Den Preis, zu welchem die Produzenten den Strom verkaufen, wird dabei durch das letzte und somit teuerste Kraftwerk diktiert. Dies sind bei hohem Stromverbrauch oft Öl oder Gaskraftwerke. Und genau diese Rohstoffe hatten sich letztes Jahr durch den russischen Angriffskrieg in der Ukraine massiv verteuert – was sich auf unsere Strompreise auswirkte.

Der europäische Strommarkt, zudem auch die Schweiz zählt, funktioniert nach dem Merit-Order-Prinzip. Zu Deutsch: «Reihenfolge der Vorteilhaftigkeit».

Zur Erklärung: Der Stromverbrauch auf dem Kontinent variiert sehr stark. Gibt es viel Strom und wenig davon wird benötigt, ist der Preis tief. Wird nur wenig produziert, aber der Verbrauch ist hoch, steigt auch der Preis. Das ist abhängig von der Jahreszeit, vom Wetter und der Tageszeit.

Das bestehende Modell sieht nun vor, dass zuerst jene Stromproduzenten zum Handkuss kommen, die den Strom am kostengünstigsten produzieren können. Dies sind in der Regel erneuerbare Energien – Wind und Sonne sind praktisch gratis. Dann folgen oft die Fluss- und die Atomkraftwerke. Zu guter Letzt Kraftwerke, die Öl, Gas oder Kohle verbrennen, um Strom zu produzieren.

Den Preis, zu welchem die Produzenten den Strom verkaufen, wird dabei durch das letzte und somit teuerste Kraftwerk diktiert. Dies sind bei hohem Stromverbrauch oft Öl oder Gaskraftwerke. Und genau diese Rohstoffe hatten sich letztes Jahr durch den russischen Angriffskrieg in der Ukraine massiv verteuert – was sich auf unsere Strompreise auswirkte.

Engadiner und Politiker wittern Unrecht

Not Carl (74), langjähriger Gemeindepräsident von Scuol GR und ehemaliger Vertreter der Konzessionsgemeinden im Verwaltungsrat der EKW, regt sich auf, dass man von den geltenden Stromregeln in Europa und einem Krieg dermassen profitiere. «Dass man die Teuerung antreibt und den Bündner Strompreis verteuert, ist meines Erachtens illegal und verstösst gegen den Grundsatz von Treu und Glauben», so Carl.

Er steht damit nicht alleine da.

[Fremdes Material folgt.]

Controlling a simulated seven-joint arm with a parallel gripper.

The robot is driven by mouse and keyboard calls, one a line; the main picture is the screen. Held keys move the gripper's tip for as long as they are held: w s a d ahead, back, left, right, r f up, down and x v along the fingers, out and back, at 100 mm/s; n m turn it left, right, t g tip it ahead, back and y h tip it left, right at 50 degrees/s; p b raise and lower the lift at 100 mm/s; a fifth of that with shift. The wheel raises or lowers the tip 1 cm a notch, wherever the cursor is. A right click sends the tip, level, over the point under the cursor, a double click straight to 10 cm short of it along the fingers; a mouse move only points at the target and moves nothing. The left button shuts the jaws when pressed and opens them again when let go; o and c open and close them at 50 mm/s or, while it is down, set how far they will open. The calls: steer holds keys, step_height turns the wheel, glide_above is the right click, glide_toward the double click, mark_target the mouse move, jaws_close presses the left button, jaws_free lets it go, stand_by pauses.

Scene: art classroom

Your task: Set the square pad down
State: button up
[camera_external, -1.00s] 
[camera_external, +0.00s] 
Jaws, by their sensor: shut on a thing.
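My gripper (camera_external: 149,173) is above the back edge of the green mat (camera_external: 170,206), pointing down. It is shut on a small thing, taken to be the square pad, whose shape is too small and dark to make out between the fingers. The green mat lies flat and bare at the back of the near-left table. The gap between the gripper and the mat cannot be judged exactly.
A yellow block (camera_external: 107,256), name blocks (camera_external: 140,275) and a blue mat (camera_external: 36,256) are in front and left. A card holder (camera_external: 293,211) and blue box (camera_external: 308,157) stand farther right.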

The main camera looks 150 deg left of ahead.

Auch der Präsident der SVP Oberengadin und Bündner Grossrat Stefan Metzger (55), Fachanwalt für Bau- und Immobilienrecht, stellt das Vorgehen der EKW infrage. Er wirft den EKW vor, den Stromzukauf im Jahr 2022 nur unter ihren Partnern ausgeschrieben zu haben. Dies, obwohl die Ausschreibung eigentlich öffentlich erfolgen müsste. «Die bloss interne Ausschreibung unter vier «Partnern» öffnet Tür und Tor für Absprachen. Kommt hinzu, dass diese Partner mit Bündner Wasser Strom zu fünf Rappen pro kWh produzieren», so Metzger zum Blick.

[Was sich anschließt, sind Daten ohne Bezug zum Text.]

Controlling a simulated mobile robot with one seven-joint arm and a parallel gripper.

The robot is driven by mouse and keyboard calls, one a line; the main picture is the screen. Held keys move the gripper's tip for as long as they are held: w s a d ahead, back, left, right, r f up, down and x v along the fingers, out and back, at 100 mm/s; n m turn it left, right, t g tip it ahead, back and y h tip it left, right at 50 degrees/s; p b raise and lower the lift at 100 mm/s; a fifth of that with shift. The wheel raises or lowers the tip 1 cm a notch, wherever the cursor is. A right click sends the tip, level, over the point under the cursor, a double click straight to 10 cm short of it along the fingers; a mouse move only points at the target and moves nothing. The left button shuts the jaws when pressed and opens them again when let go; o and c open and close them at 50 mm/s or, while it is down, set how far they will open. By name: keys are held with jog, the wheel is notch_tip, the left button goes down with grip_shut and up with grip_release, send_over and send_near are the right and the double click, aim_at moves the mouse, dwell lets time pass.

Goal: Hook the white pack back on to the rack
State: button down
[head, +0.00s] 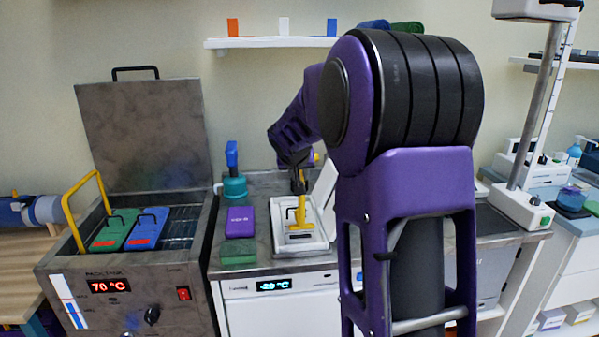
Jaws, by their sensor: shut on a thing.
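My gripper (298,184) is above the open white box on the middle counter, shut on the upper end of a yellow tool (302,214) that reaches down into the box. A pale, white-looking pack (291,225) with a small dark handle shows inside the box, at the tool's lower end. I cannot tell whether the tool touches or hooks it. In the open metal tank at left, a green pack (113,235) and a blue pack (149,229), each with a dark handle, sit side by side. A yellow rack handle (84,205) rises at the tank's left side.
The white box (323,247) has its lid raised at right. A purple box (240,220), a green block (238,252) and a teal container (234,188) stand left of it. The tank's lid (145,130) stands open. A wall shelf (270,42) is above. My arm hides the counter at right.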

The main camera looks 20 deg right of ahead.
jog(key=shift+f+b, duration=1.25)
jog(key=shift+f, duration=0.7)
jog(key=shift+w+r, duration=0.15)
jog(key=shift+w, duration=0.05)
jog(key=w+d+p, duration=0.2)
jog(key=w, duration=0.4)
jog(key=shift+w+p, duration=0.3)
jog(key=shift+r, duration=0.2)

Kraftwerke und Kanton sehen kein Problem

Stefan Metzger brachte das Thema bereits im Februar im Grossen Rat zur Sprache. Die Regierung sah jedoch keinen Handlungsbedarf. Man verwies man auf das Merit-Order-Prinzip (siehe Kasten) und darauf, dass die EKW die Kontingente ja bei ihren Partnern ausgeschrieben hätten. Im August berät das Parlament über die Anfrage von Metzger, welcher sich vorbehält, eine Diskussion des Themas zu verlangen.

Auch die EKW wollen sich keiner Schuld bewusst sein. «Wir hätten besser oder eben auch schlechter beschaffen können. Die Energiebeschaffung erfolgte wie bisher und belastet alle Aktionäre», sagt EKW-Direktor Giacum Krüger auf Anfrage. Dies habe an der speziellen Lage im letzten Jahr gelegen. Ausserdem hätte der Verwaltungsrat, in dem auch die Konzessionsgemeinden sitzen, noch im Sommer 2022 zugestimmt, den Strom wie zuvor zu kaufen.

Noch einmal können sich die Stromerzeuger ihre eigene Elektrizität wohl nicht vergolden. Die Elcom verspricht, ihnen künftig besser auf die Finger zu schauen. Auch im Parlament sind Bestrebungen im Gang, um die Gewinnmaximierung auf den Schultern der Kunden einzudämmen.